Wednesday, April 17, 2013

The Most Terrifying Town in the World: Horace McCoy's I Should Have Stayed Home

In two days, I'll be jetting across the sky, bound for L.A. for the Los Angeles Times Book Award ceremony and the L.A. Times Festival of Books.  Fobbit is up for the Art Seidenbaum Award for First Fiction on Friday and on the following day, I'll be on a panel called "Fiction With a Sideways Glance" with Jess Walter (Beautiful Ruins), Diana Wagman (The Care and Feeding of Exotic Pets) and Fiona Maazel (Woke Up Lonely).  I'm looking forward to the festival, but I have a feeling my head is going to explode at the thought of all those must-see panels and readings.  I mean, just take a look at the schedule!  Short of last-minute miracle-cloning, there's no way I can be everywhere I want to be on Saturday.  As with other festivals I've attended this past year, though, I know I'll be happy with the panels I do attend.

This will be my second trip to L.A.  The first--an all-expenses paid two-day "vacation" in Hollywood after I won an Oscar-prediction contest from the Anchorage Daily News--was too brief and too long ago to make much of a lasting impression (other than putting my palms in Cary Grant's handprints at Grauman's Chinese Theater and "enjoying" a few neck-snapping rides at Universal Studios).  Between the awards ceremony and the festival events, I won't have time to see much of the city--sadly, not even these literary hotspots--so I'll depend on books to vicariously take me through the streets.
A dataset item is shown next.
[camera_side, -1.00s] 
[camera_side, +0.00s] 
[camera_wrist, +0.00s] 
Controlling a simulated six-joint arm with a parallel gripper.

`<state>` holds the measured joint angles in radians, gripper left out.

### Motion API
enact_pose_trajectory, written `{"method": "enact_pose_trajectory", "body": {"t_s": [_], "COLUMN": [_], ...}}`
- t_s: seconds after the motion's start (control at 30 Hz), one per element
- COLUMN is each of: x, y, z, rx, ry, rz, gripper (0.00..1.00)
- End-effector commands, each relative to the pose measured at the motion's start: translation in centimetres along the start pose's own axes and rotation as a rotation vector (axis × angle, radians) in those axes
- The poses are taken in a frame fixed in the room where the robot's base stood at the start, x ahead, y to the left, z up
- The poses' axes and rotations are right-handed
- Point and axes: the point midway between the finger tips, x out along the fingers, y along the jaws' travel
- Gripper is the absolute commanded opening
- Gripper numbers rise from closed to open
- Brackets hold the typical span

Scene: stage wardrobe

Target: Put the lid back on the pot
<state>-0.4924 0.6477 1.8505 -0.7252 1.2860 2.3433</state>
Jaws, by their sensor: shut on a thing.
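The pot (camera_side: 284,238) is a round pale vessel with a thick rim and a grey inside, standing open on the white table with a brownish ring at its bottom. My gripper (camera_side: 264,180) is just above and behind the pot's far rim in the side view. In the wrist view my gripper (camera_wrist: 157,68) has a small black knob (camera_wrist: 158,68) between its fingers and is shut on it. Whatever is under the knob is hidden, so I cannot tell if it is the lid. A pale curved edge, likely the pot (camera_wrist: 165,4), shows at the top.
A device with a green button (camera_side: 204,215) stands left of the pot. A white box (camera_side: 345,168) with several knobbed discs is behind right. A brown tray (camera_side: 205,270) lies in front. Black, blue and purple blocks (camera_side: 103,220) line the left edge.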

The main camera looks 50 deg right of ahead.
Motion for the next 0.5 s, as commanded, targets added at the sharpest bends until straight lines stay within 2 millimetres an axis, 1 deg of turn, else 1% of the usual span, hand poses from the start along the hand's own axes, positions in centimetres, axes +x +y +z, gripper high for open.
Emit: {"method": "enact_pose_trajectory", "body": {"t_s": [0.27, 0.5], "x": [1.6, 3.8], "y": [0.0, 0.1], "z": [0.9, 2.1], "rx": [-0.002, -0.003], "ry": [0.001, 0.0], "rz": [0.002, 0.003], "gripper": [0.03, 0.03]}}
I can't think of a better tour guide than Horace McCoy.  I recently stumbled across his almost-forgotten noir novel I Should Have Stayed Home (first published in 1937).  McCoy is also the author of They Shoot Horses, Don't They?, one of the many dark, hard-boiled novels I read during my deployment to Iraq in 2005.  Trust me when I say there's nothing like a sweaty marathon-dance competition to take your mind off the threat of possible mortar attacks on your Forward Operating Base.

And now I've found I Should Have Stayed at Home.  As soon as I got it, I flipped through the first pages (or, more appropriately, "scrolled" through the pages since I was reading it on my Kindle, courtesy of Open Road Media).  Thanks to my novel-in-progress, Dubble, I've been drawn to novels about Hollywood.  In the past couple of decades (the gestation period for Dubble), I've absorbed books by Bruce Wagner, Budd Schulberg, F. Scott Fitzgerald and, of course, Nathanael West whose The Day Of The Locust remains one of my favorite bleak-funny novels ever written.  I Should Have Stayed Home looks like it will be a welcome addition to that Tinseltown shelf.  I'll be packing it in my carry-on bags as I head for L.A.  Hopefully, I won't feel like I should have stayed home.

Here's how it begins:

Sitting, sitting, sitting: I had been sitting since I came back from the courtroom, alone and friendless and frightened in the most terrifying town in the world. Looking out the window at that raggledy palm tree in the middle of the bungalow court, thinking Mona, Mona, Mona, wondering what I was going to do without her, that and nothing more: What am I going to do without you? and all of a sudden it was night (there was no purple or pink or mauve), deep, dark night, and I got up and went out to walk, going nowhere in particular, just to walk, to get out of the house where I had lived with Mona and where her smell was still everywhere. I had been wanting to get out for hours, but the sun had kept me in. I was afraid of the sun, not because it was hot but because of what it might do to me in my mind. Feeling the way I did, alone and friendless, with the future very black, I did not want to get out on the streets and see what the sun had to show me, a cheap town filled with cheap stores and cheap people, like the town I had left, identically like any one of ten thousand other small towns in the country—not my Hollywood, not the Hollywood you read about. This is what I was afraid of now, I did not want to take a chance on seeing anything that might have made me wish I had stayed home, and this is why I waited for the darkness, for the night-time. That is when Hollywood is really glamorous and mysterious and you are glad you are here, where miracles are happening all around you, where today you are broke and unknown and tomorrow you are rich and famous...
      On Vine Street I went north towards Hollywood Boulevard, crossing Sunset, passing the drive-in stand where the old Paramount lot used to be, seeing young girls and boys in uniform hopping cars, and seeing too, in my mind, the ironic smiles on the faces of Wallace Reid and Valentino and all the other old-time stars who used to work on this very spot, and who now looked down, pitying these girls and boys for working at jobs in Hollywood they might just as well be working at in Waxahachie or Evanston or Albany; thinking if they were going to do this, there was no point in their coming out here in the first place.